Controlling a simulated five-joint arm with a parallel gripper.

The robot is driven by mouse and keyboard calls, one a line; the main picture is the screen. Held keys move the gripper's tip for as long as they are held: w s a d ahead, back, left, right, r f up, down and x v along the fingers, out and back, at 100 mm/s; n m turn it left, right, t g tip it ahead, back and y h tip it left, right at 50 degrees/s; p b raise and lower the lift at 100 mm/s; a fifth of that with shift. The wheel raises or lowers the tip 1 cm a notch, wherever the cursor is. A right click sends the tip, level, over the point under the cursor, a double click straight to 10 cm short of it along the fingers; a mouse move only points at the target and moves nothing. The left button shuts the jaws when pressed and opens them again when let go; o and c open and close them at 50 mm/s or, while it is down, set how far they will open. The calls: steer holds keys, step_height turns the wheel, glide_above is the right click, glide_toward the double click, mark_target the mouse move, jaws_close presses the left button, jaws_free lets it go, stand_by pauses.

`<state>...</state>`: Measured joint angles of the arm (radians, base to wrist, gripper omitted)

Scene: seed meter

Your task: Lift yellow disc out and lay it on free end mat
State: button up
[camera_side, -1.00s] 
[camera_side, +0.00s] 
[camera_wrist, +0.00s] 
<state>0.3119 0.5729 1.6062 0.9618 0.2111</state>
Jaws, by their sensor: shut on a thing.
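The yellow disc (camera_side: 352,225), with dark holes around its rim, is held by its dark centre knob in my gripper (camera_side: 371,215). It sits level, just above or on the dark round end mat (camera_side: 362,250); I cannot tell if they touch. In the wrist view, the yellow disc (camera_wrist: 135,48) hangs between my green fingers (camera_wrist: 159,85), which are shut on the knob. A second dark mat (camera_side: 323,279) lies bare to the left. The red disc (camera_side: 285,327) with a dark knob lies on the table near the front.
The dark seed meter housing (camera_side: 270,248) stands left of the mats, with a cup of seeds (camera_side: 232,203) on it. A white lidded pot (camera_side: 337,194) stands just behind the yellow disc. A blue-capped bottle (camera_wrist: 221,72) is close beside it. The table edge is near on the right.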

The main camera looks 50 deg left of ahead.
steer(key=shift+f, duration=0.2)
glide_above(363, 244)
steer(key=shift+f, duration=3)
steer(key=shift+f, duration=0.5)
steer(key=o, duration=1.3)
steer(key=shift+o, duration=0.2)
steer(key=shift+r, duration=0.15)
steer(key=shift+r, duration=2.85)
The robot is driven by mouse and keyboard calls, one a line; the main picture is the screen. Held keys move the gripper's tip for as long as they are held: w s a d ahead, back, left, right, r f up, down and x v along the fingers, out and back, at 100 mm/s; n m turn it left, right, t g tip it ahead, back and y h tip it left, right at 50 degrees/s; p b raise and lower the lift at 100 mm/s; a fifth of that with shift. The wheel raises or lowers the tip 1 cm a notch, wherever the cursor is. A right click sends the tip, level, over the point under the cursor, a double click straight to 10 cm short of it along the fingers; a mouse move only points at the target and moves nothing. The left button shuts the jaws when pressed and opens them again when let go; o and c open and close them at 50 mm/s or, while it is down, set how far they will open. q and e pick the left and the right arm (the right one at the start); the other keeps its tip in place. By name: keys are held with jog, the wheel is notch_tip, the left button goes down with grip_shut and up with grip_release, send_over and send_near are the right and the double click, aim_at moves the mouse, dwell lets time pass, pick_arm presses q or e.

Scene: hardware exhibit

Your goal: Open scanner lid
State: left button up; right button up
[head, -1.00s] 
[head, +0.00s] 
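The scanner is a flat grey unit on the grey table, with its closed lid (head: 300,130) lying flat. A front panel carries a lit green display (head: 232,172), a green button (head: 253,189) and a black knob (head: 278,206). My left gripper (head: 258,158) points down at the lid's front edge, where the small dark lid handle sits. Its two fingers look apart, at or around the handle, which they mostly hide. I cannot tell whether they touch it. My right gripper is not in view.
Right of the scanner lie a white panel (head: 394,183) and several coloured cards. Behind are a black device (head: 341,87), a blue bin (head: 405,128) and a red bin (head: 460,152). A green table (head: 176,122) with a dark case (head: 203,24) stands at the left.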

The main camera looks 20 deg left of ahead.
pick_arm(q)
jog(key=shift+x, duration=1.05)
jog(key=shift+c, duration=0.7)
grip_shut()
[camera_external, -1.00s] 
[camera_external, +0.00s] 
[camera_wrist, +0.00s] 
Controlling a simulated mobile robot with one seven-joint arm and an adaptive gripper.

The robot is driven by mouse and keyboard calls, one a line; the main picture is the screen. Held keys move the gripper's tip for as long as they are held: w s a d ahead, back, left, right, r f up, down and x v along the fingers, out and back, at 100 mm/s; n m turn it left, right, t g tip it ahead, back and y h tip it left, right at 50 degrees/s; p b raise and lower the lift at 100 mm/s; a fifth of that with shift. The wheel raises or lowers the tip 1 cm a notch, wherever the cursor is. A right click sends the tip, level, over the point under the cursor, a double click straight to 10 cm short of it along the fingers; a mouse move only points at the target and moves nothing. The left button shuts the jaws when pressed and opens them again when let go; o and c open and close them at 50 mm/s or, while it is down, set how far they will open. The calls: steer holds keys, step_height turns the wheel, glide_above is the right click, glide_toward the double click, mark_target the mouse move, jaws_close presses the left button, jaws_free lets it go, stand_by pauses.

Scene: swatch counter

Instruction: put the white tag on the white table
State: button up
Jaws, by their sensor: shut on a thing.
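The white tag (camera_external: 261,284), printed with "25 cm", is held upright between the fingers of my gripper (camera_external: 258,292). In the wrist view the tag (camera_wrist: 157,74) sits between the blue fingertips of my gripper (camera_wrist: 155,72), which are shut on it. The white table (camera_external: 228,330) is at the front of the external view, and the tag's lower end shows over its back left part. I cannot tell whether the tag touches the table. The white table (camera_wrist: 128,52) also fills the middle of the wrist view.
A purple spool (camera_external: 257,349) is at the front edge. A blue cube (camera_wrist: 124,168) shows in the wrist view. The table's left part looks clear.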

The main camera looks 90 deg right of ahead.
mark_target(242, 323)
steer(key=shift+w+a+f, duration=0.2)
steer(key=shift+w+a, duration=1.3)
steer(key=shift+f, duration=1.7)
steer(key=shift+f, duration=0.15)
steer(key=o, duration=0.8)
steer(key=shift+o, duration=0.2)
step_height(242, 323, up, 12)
== == ==
> [YOUR OBJECTIVE] Indicate how many lines of the material include the word "joint"; the number alone is required.

> [OUTPUT FOR THIS EXERCISE] 3